Challenges of Modern Applications
Modern applications are often distributed and cloud-based. They can elastically scale to meet the needed demand, and are more resilient to failure thanks to highly-available architectures. They may even use fully managed services like AWS Lambda or Elastic Container Service (ECS) where the platform takes on some of the operational responsibility. These applications almost always have frequent releases. For example, a mobile application or a public-facing website may undergo several changes within a month.
These applications frequently use microservice architectures in which several components work together to deliver the full functionality. There can be different release cycles for different components, but they all have to work together seamlessly. With multiple development teams making changes in parallel throughout the code base, it can be difficult to determine the root cause of a problem.

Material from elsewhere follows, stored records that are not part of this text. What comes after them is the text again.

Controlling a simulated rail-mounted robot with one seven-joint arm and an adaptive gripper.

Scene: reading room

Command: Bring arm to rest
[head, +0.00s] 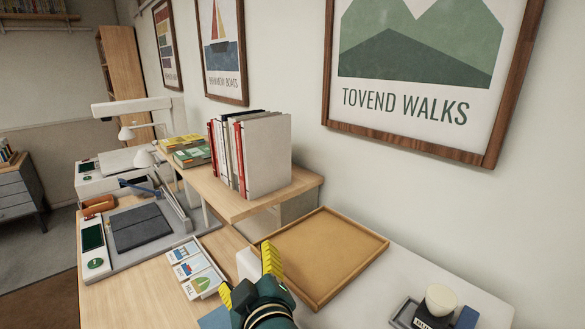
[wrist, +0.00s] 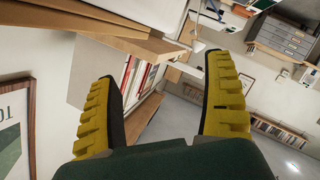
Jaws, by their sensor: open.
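My gripper (head: 258,275) is dark green with yellow ribbed fingers and shows at the bottom middle of the head view. It is in the air in front of the tan tray and below the raised shelf with the books. In the wrist view the two yellow fingers of my gripper (wrist: 160,105) stand wide apart with nothing between them. The rest of my arm is mostly out of frame.
A wooden shelf (head: 235,209) bears upright books (head: 265,155). A tan tray (head: 318,250) lies right of my gripper. Picture cards (head: 195,270) and a scanner-like device (head: 135,235) lie left. A white cup-like object (head: 440,299) stands front right. Framed posters (head: 420,75) hang behind.

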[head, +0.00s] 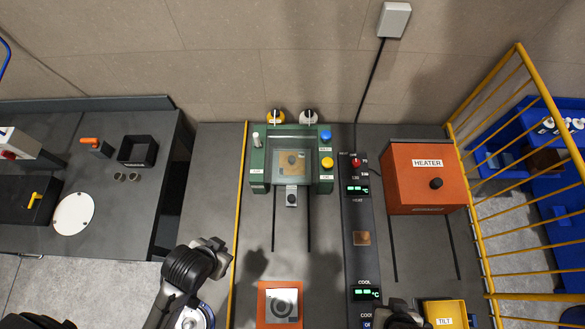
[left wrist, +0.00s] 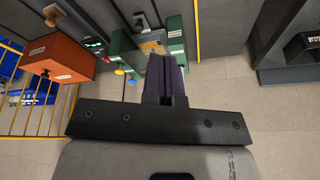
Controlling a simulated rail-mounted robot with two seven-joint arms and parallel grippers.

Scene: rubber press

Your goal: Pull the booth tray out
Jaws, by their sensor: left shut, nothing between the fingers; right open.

Another complexity arises from the abstraction of the infrastructure layer, which is now considered code. Deployment of a new application thus may mean deployment of new infrastructure code with it.

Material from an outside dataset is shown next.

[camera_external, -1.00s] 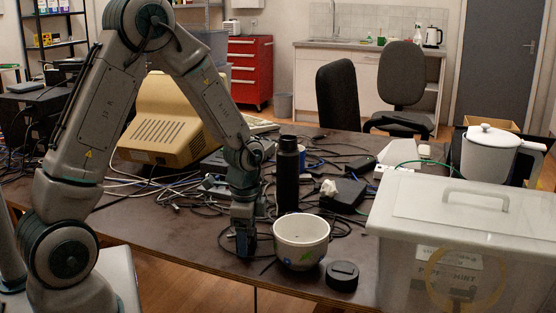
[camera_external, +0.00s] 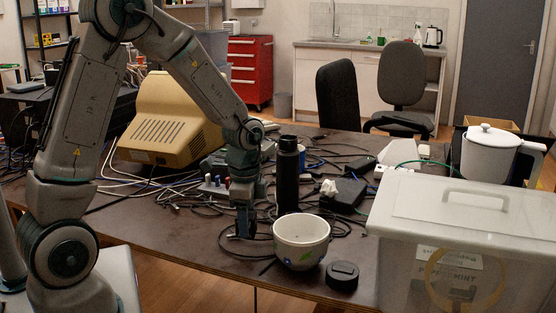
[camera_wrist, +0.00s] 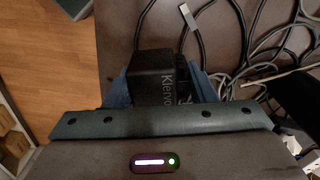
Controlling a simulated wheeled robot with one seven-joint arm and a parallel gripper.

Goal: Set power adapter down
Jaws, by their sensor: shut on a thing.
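The power adapter is a black block (camera_wrist: 152,76) with light lettering on its side. It sits between the blue fingers of my gripper (camera_wrist: 163,88) in the wrist view, and the gripper is shut on it. In the external view my gripper (camera_external: 243,232) points down over the near part of the dark table, left of the white bowl. The adapter is small and dark there, hard to tell from the fingers and the table. I cannot tell whether it touches the tabletop.
A white bowl (camera_external: 301,242) stands close right of my gripper, with a black bottle (camera_external: 287,178) behind it and a black round lid (camera_external: 342,275) in front. Loose cables (camera_wrist: 262,62) lie around. A lidded clear bin (camera_external: 480,225) is at the right. The table's front edge is near.

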Why Use a Deployment Strategy
As mentioned above, since there are so many moving parts and so many changes happening in modern apps, there are more opportunities for something to go wrong. To meet this challenge, application and infrastructure teams need to devise and adopt a deployment strategy suitable for their use case.
However, one particular deployment strategy may not fit all use cases. A deployment method for a new microservice may not be the ideal solution for a cloud-based office productivity suite rollout.

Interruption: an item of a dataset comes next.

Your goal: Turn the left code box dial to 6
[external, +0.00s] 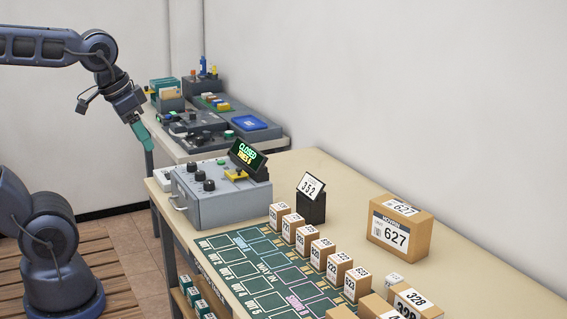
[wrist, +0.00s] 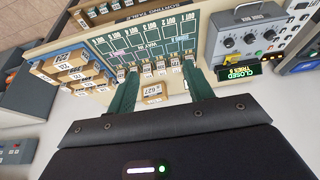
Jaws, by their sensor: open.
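The grey code box (external: 222,207) stands at the far end of the long table, with three black dials in a row on its sloped top. The end dials are the far one (external: 185,166) and the near one (external: 209,185); their numbers are too small to read. A tilted display (external: 248,154) on it shows CLOSED and a tries line. My gripper (external: 141,134) is open and empty, pointing down in the air beyond and left of the box, apart from it. In the wrist view the code box (wrist: 238,62) is upside down at upper right, outside my fingers (wrist: 162,65).
A green mat (external: 258,272) and several numbered parcels (external: 304,240) lie on the near table. A large parcel 627 (external: 401,228) stands near the wall. The table's right side has free room.

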That’s why it’s best to be familiar with different deployment techniques. We will review several and discuss the pros and cons of each that you can choose the best for your organization.
“Big Bang” Deployment
As the name suggests, “big bang” deployments updates whole or large parts of an application in one operation. It has been the default approach dating back to the days when software was released on physical media and installed by the customer. Big bang deployments required the business to conduct extensive development and testing before release, often associated with the “waterfall model” of large sequential releases. Modern applications have the advantage of updating regularly and automatically on the client side or the server side. Therefore, this big bang approach is slower and less agile for modern teams.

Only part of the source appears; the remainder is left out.